→ **What the exercise asks**
All material below is to be reproduced exactly.
>> BEGIN
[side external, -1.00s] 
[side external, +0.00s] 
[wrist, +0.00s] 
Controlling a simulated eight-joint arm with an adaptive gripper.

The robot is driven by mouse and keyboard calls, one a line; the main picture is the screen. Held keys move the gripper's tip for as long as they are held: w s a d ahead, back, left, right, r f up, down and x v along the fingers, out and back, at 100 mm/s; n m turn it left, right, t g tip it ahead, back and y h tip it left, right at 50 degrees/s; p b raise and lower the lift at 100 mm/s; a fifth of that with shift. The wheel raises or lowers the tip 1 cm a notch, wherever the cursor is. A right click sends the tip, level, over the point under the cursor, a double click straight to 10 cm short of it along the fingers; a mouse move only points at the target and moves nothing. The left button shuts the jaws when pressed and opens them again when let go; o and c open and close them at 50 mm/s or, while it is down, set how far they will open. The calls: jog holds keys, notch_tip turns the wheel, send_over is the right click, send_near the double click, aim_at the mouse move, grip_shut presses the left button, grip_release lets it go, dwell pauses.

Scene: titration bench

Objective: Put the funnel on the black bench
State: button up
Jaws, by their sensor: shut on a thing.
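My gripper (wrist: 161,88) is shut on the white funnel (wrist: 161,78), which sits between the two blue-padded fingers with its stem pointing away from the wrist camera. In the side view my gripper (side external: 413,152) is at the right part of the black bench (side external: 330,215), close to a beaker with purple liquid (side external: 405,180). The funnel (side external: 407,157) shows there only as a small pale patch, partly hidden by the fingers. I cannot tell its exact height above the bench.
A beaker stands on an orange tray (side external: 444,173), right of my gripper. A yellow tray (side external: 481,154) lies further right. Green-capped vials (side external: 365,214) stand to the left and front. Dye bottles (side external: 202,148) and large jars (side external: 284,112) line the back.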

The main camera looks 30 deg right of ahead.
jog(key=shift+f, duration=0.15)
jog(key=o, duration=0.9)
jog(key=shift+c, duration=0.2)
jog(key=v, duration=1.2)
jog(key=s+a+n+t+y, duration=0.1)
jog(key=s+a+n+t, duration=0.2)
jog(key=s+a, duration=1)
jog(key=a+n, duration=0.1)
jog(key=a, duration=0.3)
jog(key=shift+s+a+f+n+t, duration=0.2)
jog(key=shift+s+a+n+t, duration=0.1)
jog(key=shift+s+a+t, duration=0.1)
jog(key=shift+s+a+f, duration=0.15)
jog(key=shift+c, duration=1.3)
>> END
→ **Task answer**
[side external, -1.00s] 
[side external, +0.00s] 
[wrist, +0.00s] 
Controlling a simulated eight-joint arm with an adaptive gripper.

The robot is driven by mouse and keyboard calls, one a line; the main picture is the screen. Held keys move the gripper's tip for as long as they are held: w s a d ahead, back, left, right, r f up, down and x v along the fingers, out and back, at 100 mm/s; n m turn it left, right, t g tip it ahead, back and y h tip it left, right at 50 degrees/s; p b raise and lower the lift at 100 mm/s; a fifth of that with shift. The wheel raises or lowers the tip 1 cm a notch, wherever the cursor is. A right click sends the tip, level, over the point under the cursor, a double click straight to 10 cm short of it along the fingers; a mouse move only points at the target and moves nothing. The left button shuts the jaws when pressed and opens them again when let go; o and c open and close them at 50 mm/s or, while it is down, set how far they will open. The calls: jog holds keys, notch_tip turns the wheel, send_over is the right click, send_near the double click, aim_at the mouse move, grip_shut presses the left button, grip_release lets it go, dwell pauses.

Scene: titration bench

Objective: Put the funnel on the black bench
State: button up
Jaws, by their sensor: shut on a thing.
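My gripper (wrist: 161,88) is shut on the white funnel (wrist: 161,78), which sits between the two blue-padded fingers with its stem pointing away from the wrist camera. In the side view my gripper (side external: 413,152) is at the right part of the black bench (side external: 330,215), close to a beaker with purple liquid (side external: 405,180). The funnel (side external: 407,157) shows there only as a small pale patch, partly hidden by the fingers. I cannot tell its exact height above the bench.
A beaker stands on an orange tray (side external: 444,173), right of my gripper. A yellow tray (side external: 481,154) lies further right. Green-capped vials (side external: 365,214) stand to the left and front. Dye bottles (side external: 202,148) and large jars (side external: 284,112) line the back.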

The main camera looks 30 deg right of ahead.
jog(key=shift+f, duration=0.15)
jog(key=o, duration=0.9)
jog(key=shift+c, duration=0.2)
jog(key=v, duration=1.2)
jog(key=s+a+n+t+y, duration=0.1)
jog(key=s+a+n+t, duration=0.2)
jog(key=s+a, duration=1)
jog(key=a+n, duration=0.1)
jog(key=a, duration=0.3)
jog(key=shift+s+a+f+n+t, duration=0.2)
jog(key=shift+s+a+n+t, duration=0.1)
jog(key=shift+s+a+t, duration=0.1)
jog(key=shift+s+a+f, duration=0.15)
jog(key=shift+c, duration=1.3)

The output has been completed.